Augment has acquired Merlin, a stealth AI company focused on wholesale distribution. The move gives the supply chain AI platform its first foothold in the more than $8 trillion U.S. wholesale distribution sector. It’s an industry that still relies heavily on legacy systems and spreadsheets.
The deal brings distribution industry veteran Alex Moazed to Augment as president of wholesale distribution, alongside co-founders Nick Johnson and John Schumacher, former head of AI at Grainger.
A reason behind the acquisition? Customer demand. Freight brokers and shippers kept asking Augment CEO Harish Abbott if the platform worked with distributors, his biggest customers.
“When we looked at what Alex had created, two things immediately stood out: expertise in a specific distribution domain that would have taken us years to replicate, and a data philosophy that we completely share: Customer data remains isolated, period,” Abbott said. “He never trains models for anyone else.”
Moazed co-founded Merlin after leading Applico Capital, the first venture capital fund dedicated to the distribution industry, where he evaluated more than 700 supply chain technology companies. Applico participated in Augment’s seed round in January 2025.
“When the acquisition talks got serious, the cultural and technological fit was already obvious,” Moazed said.
The case for purpose-built delivery AI
B2B distribution is extremely decentralized, even more so than freight transportation. Enterprise distributors lose margin due to operational complexity driven by fragmented systems. This fragmentation creates manual processes and inconsistent product language across multiple enterprise resource planning (ERP) systems.
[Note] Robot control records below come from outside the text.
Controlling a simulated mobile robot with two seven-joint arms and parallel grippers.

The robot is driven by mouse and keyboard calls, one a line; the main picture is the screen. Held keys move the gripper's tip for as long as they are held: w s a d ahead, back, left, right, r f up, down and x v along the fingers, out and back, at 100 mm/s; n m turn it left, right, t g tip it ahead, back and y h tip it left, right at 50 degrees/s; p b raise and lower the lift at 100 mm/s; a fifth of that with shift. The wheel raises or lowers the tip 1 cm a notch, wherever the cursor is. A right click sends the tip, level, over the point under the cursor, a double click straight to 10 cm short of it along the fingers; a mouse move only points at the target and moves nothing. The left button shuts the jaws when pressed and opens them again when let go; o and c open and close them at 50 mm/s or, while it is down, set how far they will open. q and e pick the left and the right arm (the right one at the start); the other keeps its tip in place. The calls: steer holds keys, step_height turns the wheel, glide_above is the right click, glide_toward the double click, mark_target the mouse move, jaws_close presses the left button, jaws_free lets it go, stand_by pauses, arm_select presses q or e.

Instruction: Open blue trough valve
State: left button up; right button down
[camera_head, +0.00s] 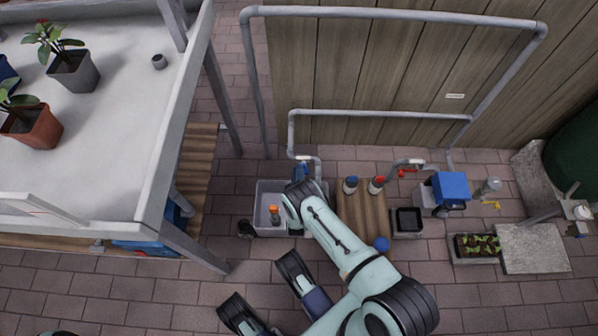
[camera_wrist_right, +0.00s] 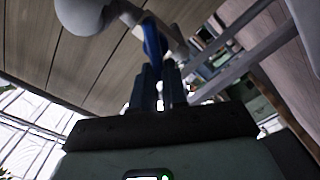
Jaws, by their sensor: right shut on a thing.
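The blue valve handle (camera_head: 303,171) is on the pipe above a grey trough (camera_head: 262,222). In the right wrist view the blue handle (camera_wrist_right: 152,42) stands between my fingertips, next to a pale rounded pipe fitting. My right gripper (camera_wrist_right: 159,82) is shut on the handle. In the head view my right wrist covers most of this gripper and part of the trough. How far the handle is turned cannot be told.
A wooden stand (camera_head: 362,214) with a blue-capped and a red-capped container is right of the trough. A red valve (camera_head: 407,173) sits on another pipe above a small black-lined trough (camera_head: 407,221). A white table (camera_head: 110,130) with potted plants fills the upper left. Brick paving is clear at lower right.

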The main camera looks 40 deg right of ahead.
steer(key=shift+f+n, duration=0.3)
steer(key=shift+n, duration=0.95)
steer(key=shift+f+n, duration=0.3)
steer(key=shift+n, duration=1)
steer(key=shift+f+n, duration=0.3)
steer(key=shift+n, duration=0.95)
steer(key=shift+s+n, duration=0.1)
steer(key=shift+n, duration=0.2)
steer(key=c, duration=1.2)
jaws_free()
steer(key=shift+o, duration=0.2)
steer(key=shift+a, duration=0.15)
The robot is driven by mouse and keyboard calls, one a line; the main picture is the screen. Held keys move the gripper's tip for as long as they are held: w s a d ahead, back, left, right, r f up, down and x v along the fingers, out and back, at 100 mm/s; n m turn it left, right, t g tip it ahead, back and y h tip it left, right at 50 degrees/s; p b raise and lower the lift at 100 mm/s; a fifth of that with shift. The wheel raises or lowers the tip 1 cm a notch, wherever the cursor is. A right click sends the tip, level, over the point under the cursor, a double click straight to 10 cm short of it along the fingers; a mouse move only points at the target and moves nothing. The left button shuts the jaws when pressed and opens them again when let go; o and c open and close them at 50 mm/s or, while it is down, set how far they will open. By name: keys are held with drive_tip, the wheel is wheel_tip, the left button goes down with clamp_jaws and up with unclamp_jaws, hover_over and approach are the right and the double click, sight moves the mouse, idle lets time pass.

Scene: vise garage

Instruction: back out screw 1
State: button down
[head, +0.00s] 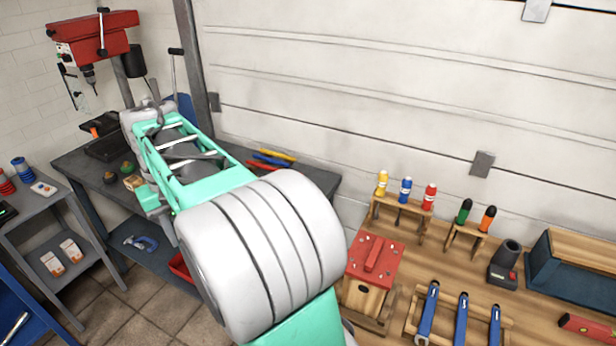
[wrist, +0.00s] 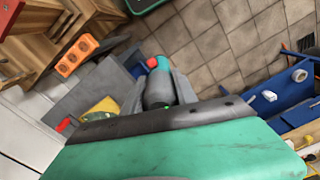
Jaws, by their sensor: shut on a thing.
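In the wrist view my gripper (wrist: 158,95) is shut on a dark grey and teal tool (wrist: 160,82), which looks like a powered screwdriver. The tool's tip is not clearly visible. In the head view my arm reaches up and left over the dark bench, and the jaws cannot be made out there. A wooden birdhouse with a red roof (head: 375,262) stands on the bench at right, with small marks on the roof too small to identify. I cannot tell which thing is screw 1.
A red drill press (head: 95,38) stands at upper left. In the wrist view, an orange socket block (wrist: 76,55) lies upper left, and tiled floor is open upper right.

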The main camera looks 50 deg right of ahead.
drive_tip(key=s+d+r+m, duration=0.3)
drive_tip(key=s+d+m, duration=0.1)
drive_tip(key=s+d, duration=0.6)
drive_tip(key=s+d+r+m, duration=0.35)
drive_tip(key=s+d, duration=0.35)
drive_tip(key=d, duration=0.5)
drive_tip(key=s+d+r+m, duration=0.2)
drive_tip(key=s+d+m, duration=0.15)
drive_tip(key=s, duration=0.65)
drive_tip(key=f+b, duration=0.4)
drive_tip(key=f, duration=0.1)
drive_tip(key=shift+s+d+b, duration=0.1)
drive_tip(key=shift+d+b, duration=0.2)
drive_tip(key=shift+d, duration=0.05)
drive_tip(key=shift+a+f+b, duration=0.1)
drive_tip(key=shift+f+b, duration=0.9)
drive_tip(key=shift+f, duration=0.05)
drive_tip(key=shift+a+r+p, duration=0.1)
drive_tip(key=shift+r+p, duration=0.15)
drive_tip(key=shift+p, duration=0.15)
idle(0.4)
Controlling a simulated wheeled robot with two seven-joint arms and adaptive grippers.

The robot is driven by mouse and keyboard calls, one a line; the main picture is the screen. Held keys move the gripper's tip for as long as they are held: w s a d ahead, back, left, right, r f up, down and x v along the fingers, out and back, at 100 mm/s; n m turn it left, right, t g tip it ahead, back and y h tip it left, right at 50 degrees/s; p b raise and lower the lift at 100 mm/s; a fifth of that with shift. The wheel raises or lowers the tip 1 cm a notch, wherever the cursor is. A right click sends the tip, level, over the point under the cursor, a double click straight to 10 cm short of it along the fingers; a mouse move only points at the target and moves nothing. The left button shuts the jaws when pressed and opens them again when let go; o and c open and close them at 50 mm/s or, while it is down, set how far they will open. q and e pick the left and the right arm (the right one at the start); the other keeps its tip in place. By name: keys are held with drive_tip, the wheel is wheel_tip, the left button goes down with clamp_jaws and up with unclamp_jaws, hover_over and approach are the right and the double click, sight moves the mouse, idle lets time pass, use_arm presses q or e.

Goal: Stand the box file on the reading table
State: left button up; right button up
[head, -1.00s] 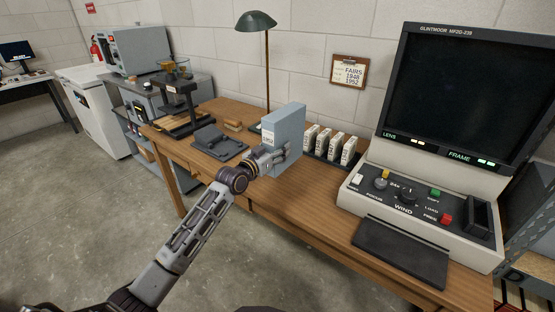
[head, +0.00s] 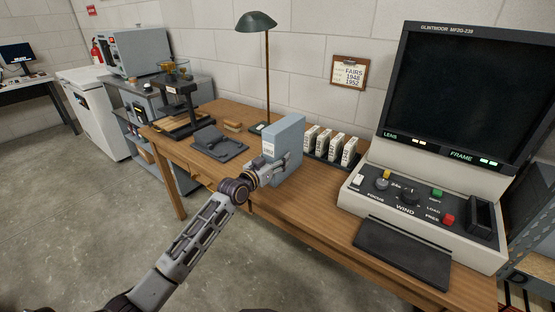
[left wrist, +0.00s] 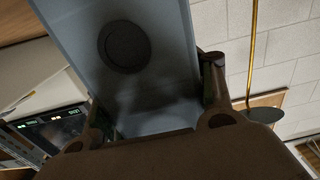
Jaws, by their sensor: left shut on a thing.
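The box file (head: 287,140) is blue-grey with a white spine label. It is upright at the middle of the wooden reading table (head: 330,193) in the head view. My left gripper (head: 277,168) is shut on its lower part from the near left side. The left wrist view shows the box file (left wrist: 165,55) close up between the fingers, with a dark round spot on its face. I cannot tell whether its bottom edge touches the table top. My right gripper is not in view.
Small white labelled boxes (head: 333,146) stand in a dark tray close behind and right of the file. A green lamp (head: 257,22) stands behind it. A microfilm reader (head: 425,215) fills the right end. A dark grey stand (head: 219,143) lies to the left.

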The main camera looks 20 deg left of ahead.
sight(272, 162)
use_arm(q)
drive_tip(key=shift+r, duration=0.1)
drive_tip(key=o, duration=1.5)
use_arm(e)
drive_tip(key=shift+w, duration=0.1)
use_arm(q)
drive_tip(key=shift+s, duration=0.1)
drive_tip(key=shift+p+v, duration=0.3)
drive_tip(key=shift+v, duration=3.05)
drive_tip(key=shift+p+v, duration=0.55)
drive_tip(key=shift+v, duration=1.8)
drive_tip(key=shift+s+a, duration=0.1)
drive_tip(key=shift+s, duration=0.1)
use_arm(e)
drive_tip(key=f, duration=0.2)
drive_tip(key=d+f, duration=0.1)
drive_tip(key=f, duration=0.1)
“Sales reps spend 30 minutes entering a purchase order that a customer has already written,” Moazed said. “Counter reps come in mid-quote, the ERP crashes, and they start over. Branch managers call suppliers every two weeks just to check on open orders.”
A single company can run six different ERPs. A quote can take two minutes per line on thousands of lines daily. Generic AI tools fail to handle unit conversions, customer-specific SKU language, and workflows with many exceptions. Many also train shared models with proprietary dealer data without returning value to customers.
“Reseller data is a competitive moat – their resistance to shared data AI models is not an objection to overcome, it is a legitimate business concern,” Moazed said.
Augment’s platform, Augie, uses agent AI to follow standard operating procedures written in natural language instead of custom code.